Repeat the listing below word for word, stopping after the line that contains "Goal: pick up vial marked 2".

:: Data supplied

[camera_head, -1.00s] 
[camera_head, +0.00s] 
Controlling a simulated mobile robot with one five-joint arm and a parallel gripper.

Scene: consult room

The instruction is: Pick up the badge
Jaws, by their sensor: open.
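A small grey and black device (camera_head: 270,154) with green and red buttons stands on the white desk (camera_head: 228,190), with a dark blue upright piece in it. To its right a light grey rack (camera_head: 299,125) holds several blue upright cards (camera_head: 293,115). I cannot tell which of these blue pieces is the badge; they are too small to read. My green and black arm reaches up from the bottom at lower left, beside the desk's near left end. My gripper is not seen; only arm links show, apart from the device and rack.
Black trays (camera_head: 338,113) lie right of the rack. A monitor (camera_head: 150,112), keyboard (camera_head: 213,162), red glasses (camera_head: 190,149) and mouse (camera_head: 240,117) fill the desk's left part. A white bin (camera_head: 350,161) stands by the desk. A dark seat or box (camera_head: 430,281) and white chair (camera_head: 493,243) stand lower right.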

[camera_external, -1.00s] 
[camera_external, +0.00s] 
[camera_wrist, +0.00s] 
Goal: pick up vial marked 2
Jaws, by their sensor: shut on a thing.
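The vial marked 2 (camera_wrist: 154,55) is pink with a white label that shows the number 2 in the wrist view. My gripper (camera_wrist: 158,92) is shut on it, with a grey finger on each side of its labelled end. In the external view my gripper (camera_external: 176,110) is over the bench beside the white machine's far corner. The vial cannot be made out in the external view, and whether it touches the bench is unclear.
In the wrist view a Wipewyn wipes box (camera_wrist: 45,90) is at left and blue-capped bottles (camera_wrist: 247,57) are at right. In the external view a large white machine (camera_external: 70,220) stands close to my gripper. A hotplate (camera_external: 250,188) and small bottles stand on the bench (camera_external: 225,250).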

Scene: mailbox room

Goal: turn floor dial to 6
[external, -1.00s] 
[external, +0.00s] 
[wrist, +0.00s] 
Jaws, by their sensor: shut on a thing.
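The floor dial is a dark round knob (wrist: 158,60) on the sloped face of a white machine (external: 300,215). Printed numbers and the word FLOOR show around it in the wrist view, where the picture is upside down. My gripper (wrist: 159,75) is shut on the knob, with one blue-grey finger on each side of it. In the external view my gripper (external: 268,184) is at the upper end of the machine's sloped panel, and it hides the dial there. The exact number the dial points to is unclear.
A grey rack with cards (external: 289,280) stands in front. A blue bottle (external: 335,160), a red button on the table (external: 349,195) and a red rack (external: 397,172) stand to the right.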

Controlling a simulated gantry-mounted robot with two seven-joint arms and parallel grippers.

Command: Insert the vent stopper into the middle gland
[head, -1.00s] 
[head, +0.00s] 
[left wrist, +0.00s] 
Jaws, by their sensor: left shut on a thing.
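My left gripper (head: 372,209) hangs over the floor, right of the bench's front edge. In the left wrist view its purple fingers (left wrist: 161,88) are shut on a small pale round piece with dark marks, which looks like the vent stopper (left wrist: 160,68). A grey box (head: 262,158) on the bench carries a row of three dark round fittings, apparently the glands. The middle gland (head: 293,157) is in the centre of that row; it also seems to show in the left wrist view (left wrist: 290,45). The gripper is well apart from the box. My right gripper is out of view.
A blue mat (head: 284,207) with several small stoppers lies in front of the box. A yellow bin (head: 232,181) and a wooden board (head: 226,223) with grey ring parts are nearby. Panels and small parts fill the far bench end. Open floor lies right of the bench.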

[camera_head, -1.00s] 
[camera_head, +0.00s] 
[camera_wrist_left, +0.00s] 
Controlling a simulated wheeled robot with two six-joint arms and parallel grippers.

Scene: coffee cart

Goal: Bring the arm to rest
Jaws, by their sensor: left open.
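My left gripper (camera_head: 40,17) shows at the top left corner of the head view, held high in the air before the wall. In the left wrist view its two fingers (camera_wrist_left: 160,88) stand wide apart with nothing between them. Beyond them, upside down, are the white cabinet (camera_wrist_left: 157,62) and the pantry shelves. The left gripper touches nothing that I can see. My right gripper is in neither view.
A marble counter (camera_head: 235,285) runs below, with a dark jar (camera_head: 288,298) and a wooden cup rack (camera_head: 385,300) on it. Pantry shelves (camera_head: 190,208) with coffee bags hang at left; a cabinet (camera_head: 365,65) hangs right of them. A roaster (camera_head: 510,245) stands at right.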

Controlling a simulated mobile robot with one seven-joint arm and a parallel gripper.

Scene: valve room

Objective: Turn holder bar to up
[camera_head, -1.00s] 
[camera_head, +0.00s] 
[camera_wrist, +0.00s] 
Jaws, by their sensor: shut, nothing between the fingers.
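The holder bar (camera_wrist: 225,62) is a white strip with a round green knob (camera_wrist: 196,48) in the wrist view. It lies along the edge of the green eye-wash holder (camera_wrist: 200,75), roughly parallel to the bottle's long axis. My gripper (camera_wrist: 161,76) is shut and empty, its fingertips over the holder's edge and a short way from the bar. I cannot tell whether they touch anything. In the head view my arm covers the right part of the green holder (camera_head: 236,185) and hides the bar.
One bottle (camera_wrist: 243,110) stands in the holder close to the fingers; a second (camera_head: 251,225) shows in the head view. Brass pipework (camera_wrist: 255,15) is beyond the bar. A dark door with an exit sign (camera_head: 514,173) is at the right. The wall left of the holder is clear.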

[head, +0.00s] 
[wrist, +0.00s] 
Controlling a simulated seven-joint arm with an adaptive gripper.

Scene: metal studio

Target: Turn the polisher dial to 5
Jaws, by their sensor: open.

::::

## [Solution to this problem]
[camera_head, -1.00s] 
[camera_head, +0.00s] 
Controlling a simulated mobile robot with one five-joint arm and a parallel gripper.

Scene: consult room

The instruction is: Pick up the badge
Jaws, by their sensor: open.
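A small grey and black device (camera_head: 270,154) with green and red buttons stands on the white desk (camera_head: 228,190), with a dark blue upright piece in it. To its right a light grey rack (camera_head: 299,125) holds several blue upright cards (camera_head: 293,115). I cannot tell which of these blue pieces is the badge; they are too small to read. My green and black arm reaches up from the bottom at lower left, beside the desk's near left end. My gripper is not seen; only arm links show, apart from the device and rack.
Black trays (camera_head: 338,113) lie right of the rack. A monitor (camera_head: 150,112), keyboard (camera_head: 213,162), red glasses (camera_head: 190,149) and mouse (camera_head: 240,117) fill the desk's left part. A white bin (camera_head: 350,161) stands by the desk. A dark seat or box (camera_head: 430,281) and white chair (camera_head: 493,243) stand lower right.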

[camera_external, -1.00s] 
[camera_external, +0.00s] 
[camera_wrist, +0.00s] 
Goal: pick up vial marked 2

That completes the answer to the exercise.